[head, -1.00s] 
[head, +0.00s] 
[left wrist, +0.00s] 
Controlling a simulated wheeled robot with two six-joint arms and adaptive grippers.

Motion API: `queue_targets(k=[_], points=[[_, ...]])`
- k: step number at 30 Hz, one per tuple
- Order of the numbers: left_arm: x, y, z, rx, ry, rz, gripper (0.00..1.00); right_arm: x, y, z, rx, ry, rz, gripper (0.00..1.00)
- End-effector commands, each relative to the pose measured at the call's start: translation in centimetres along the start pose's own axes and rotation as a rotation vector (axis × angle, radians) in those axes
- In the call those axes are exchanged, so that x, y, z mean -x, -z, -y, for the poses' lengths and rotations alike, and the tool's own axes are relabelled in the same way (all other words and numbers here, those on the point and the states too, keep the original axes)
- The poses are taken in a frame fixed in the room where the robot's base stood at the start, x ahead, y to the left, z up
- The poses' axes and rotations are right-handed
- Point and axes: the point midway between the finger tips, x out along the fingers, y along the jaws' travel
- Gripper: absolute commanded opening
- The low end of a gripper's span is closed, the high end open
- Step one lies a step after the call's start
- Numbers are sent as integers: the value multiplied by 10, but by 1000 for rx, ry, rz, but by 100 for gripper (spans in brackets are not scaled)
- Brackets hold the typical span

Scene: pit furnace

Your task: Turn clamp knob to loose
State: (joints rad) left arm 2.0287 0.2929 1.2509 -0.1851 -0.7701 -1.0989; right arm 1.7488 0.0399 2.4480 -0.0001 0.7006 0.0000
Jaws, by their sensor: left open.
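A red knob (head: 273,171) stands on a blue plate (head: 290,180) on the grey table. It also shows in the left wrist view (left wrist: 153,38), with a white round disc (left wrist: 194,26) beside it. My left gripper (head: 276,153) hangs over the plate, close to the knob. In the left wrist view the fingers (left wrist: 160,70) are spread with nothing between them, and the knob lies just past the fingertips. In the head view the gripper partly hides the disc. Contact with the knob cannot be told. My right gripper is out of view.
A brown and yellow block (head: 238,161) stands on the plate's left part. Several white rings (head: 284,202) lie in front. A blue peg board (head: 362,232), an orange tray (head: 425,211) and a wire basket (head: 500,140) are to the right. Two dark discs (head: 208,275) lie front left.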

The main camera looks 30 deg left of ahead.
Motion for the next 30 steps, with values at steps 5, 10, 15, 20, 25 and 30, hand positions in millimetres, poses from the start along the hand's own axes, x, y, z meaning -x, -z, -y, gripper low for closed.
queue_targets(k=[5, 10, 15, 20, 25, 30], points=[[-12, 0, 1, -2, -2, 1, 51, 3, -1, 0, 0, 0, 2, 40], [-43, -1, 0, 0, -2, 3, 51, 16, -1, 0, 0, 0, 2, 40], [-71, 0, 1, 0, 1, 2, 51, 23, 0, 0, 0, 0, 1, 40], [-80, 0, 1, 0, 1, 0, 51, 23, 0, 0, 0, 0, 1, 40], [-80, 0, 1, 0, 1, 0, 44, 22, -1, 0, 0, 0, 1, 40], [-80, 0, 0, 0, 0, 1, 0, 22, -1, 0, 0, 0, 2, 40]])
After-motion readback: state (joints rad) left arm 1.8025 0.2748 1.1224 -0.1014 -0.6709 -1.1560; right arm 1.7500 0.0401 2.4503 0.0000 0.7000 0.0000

What to work on –
Tell how many lines include "robot". The number is the whole answer.

Full output –
2